In the next ten years, I believe we’ll need this communal recognition more than ever. We’ll need a musical community that offers reassurances and comforts, however small. I think of partnered grief—how a small, strange advantage to grieving with someone else is that you can trade off who is emotionally incapacitated and who is merely numb. One person reheats dinner while the other sobs on the couch. The next day, maybe, you switch roles. It may be naïve of me to think that music can hold space in a similar same way: a container for sorrow. A vessel to hold our despair, so we don’t have to carry all of it at once. But even if music can’t provide this emotional support, a community of musicians can.

My spouse and I recently decided not to have children, in part because of so many unknowns about our shifting climate—what it will look like in ten, twenty, fifty years. But whenever I’m around younger composers, at a conference or on faculty for a festival or guest-teaching at a university, I feel hopeful. I see so many of us searching for meaning and hope and accuracy and evolution.

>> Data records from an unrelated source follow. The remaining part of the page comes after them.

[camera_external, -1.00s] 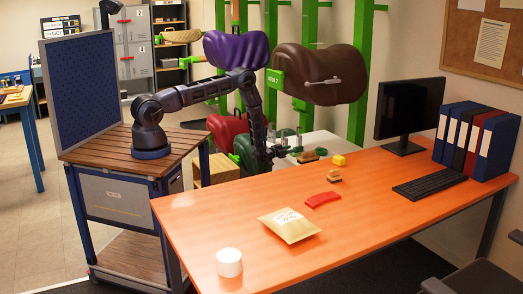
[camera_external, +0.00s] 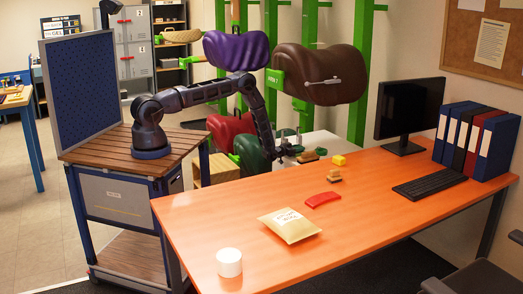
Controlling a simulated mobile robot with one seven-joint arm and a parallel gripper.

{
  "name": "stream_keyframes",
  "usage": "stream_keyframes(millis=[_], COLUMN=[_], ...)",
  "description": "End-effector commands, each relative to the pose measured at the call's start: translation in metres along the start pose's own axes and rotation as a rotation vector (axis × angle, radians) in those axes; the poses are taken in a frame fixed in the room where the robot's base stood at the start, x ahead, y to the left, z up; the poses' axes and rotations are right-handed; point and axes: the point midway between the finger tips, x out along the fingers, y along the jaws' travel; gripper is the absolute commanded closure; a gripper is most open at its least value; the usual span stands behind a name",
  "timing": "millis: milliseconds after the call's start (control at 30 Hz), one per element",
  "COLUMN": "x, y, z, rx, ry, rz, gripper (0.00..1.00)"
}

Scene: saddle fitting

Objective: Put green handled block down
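My gripper (camera_external: 286,156) is at the far edge of the orange desk (camera_external: 265,188), close to a small cluster of items. It is small and dark here, and I cannot tell whether its fingers are open or shut. A small grey-green item (camera_external: 296,149) shows right beside the gripper tip; I cannot tell whether it is the green handled block or whether it is held. A tan and dark block (camera_external: 308,157) lies just right of the gripper, apparently on the desk.
A yellow block (camera_external: 339,160), a wooden handled block (camera_external: 333,176), a red flat piece (camera_external: 322,199), a paper packet (camera_external: 289,225) and a white cylinder (camera_external: 229,263) are on the desk. A monitor (camera_external: 409,111) and keyboard (camera_external: 430,184) stand right. The front middle is clear.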

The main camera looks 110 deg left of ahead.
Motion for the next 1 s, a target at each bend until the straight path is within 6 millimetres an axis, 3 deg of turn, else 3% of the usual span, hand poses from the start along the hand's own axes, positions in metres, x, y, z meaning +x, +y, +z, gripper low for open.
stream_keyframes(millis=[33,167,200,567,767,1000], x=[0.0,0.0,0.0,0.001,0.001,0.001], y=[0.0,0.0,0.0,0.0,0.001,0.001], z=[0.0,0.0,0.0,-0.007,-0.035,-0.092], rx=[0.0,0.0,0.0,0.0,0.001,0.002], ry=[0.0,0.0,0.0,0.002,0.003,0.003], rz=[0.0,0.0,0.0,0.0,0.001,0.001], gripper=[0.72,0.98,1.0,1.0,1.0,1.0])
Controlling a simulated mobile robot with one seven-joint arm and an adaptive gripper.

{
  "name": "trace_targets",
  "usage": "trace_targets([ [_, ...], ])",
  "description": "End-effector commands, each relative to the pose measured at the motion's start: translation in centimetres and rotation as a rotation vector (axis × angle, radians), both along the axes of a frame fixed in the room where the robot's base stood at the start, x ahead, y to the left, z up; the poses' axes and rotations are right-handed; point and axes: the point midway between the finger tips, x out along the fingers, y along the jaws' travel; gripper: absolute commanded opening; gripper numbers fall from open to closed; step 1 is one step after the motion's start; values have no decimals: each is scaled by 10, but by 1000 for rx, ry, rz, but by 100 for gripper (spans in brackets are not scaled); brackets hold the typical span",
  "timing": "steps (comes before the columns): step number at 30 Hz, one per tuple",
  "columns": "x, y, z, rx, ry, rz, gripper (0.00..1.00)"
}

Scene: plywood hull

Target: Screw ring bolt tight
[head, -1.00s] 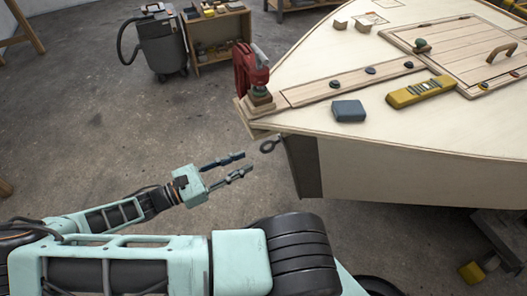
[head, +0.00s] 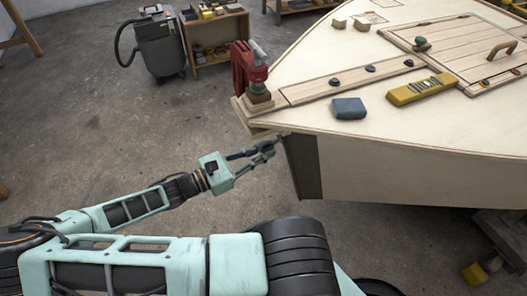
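The ring bolt is on the dark stem face (head: 303,168) at the bow of the plywood hull (head: 395,170), below the deck tip. Its dark ring is now mostly hidden among my fingertips and cannot be picked out clearly. My gripper (head: 268,151) reaches in from the left with its fingertips at the ring, close to the stem. The fingers lie on or around the ring; whether they press on it is too small to tell.
A red clamp (head: 247,68) sits on the bow tip above my gripper. A blue-grey block (head: 348,108) and a yellow level (head: 422,89) lie on the deck. A shop vacuum (head: 161,44) and shelf (head: 215,38) stand behind.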

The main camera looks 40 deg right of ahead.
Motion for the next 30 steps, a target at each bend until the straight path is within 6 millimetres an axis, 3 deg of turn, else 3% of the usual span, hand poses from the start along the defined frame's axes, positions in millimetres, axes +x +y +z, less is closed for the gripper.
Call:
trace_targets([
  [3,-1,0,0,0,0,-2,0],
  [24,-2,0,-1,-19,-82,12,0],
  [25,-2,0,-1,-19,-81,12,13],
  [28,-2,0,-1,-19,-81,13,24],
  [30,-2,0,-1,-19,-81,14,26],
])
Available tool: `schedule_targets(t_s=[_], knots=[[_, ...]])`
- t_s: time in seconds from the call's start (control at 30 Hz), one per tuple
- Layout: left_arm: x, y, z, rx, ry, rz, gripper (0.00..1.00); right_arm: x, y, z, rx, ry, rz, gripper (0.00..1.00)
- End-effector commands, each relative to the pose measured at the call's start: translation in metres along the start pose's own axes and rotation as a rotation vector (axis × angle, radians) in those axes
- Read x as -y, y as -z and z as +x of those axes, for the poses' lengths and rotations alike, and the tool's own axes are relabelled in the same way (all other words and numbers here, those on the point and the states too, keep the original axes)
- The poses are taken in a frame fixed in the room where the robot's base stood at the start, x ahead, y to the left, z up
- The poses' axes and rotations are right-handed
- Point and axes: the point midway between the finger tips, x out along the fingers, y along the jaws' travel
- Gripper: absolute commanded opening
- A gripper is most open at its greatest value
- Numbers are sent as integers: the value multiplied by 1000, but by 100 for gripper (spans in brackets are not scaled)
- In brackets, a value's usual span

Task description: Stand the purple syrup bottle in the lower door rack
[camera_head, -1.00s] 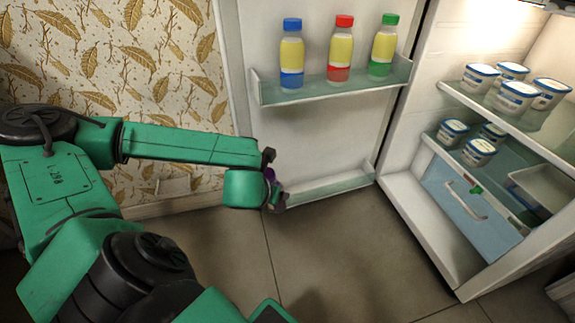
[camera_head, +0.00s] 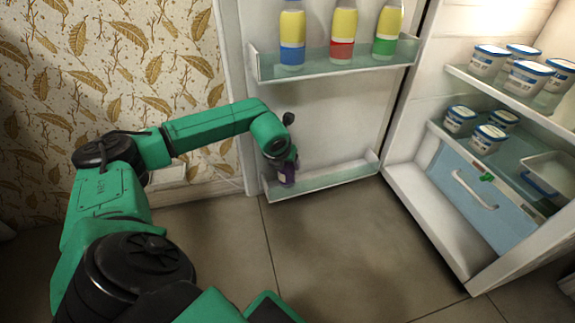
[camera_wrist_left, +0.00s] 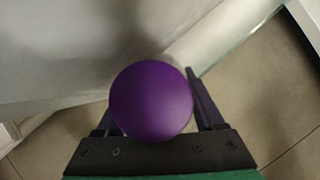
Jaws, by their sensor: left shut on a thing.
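My left gripper (camera_head: 285,162) is at the left end of the lower door rack (camera_head: 325,181). It is shut on the purple syrup bottle (camera_head: 287,178), which looks about upright, with its lower part at the rack. I cannot tell whether its base touches the rack floor. In the left wrist view the bottle's round purple top (camera_wrist_left: 151,101) sits between the two fingers (camera_wrist_left: 160,115), with the rack edge just beyond it. My right gripper is out of view.
The upper door rack (camera_head: 345,66) holds blue, red and green bottles above my left forearm. White tubs (camera_head: 525,77) stand on the fridge shelves at right, above a blue drawer (camera_head: 465,190). The lower rack's right part is empty, and the floor in front is clear.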

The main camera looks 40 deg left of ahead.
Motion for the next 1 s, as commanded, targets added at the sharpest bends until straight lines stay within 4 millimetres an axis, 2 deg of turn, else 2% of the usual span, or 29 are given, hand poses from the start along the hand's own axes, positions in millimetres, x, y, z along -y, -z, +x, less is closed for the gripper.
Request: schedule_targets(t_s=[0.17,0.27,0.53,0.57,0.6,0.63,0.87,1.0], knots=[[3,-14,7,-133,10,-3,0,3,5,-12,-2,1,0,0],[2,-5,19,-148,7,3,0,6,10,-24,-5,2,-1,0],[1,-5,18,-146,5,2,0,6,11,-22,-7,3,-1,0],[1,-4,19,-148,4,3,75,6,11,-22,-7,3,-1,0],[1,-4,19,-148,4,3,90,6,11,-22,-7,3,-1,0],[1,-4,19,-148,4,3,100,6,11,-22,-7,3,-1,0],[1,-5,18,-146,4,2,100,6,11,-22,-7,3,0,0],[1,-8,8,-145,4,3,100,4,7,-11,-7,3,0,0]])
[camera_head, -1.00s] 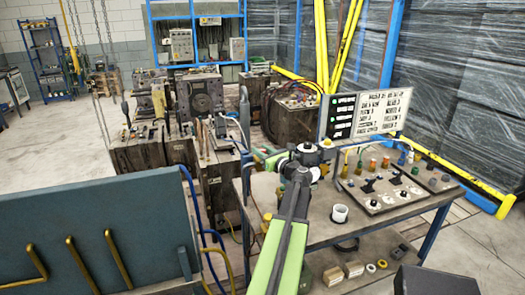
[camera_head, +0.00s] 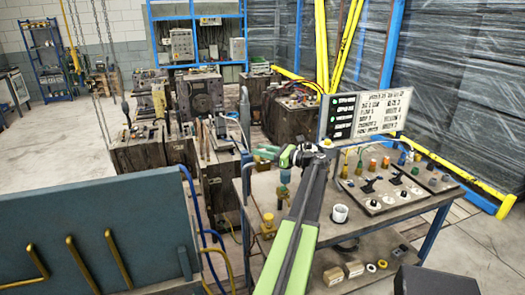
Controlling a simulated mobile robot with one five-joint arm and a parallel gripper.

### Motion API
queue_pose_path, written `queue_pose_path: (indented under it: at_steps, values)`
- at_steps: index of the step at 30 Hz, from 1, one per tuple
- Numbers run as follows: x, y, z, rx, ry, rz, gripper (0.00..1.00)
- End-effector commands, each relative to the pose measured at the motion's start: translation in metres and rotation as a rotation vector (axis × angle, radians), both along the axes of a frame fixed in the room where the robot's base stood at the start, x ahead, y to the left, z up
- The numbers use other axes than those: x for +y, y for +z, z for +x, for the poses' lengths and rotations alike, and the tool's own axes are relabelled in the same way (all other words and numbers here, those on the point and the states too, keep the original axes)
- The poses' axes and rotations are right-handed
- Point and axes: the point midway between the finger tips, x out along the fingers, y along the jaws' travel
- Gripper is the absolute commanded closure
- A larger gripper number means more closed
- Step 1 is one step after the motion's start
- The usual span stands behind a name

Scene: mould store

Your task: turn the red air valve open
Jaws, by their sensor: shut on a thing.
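My gripper (camera_head: 272,154) is at the far left part of the workbench, at the end of my green and grey arm. Its jaws are small in the picture and closed on a thing at the bench's back left edge. I take this to be the red air valve, but its red handle and its angle cannot be made out behind the jaws and wrist. A brass fitting (camera_head: 268,223) stands nearer on the bench's left edge. Another brass fitting with a dark green top (camera_head: 283,190) stands between it and my gripper.
A white cup (camera_head: 340,214) stands right of my arm. A control panel (camera_head: 388,190) with knobs and a lettered board (camera_head: 366,115) are on the right. A blue-grey panel (camera_head: 90,230) with brass pipes fills the lower left. Heavy mould blocks stand behind the bench.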

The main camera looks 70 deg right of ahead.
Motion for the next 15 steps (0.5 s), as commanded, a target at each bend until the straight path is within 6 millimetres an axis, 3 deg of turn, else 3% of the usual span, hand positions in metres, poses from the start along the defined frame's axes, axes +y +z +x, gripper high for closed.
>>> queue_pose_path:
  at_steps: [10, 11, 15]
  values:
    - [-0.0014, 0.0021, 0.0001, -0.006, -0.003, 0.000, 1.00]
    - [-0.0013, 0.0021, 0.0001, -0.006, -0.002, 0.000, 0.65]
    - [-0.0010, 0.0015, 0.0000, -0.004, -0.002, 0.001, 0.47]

I see so many distinct ways to create our musical safe havens, our pointed critiques, our unclouded mirrors.

In an ideal world, of course, we’ll reverse the effects of climate change in the next ten years. We’ll all agree on basic human rights. We won’t ever have to carve a path through our worst fears in order to make music.

But even in the bleakest possible outcome, I’d still want to feel recognized and known. So much of the music being written today already provides that solace and recognition. I may not have faith in our world’s ability to fix what is broken, but I have faith in artists. I have faith in those who see what’s crumbling and write about it instead of turning away. I have faith in musicians, period. I don’t anticipate that changing any time in the next ten years.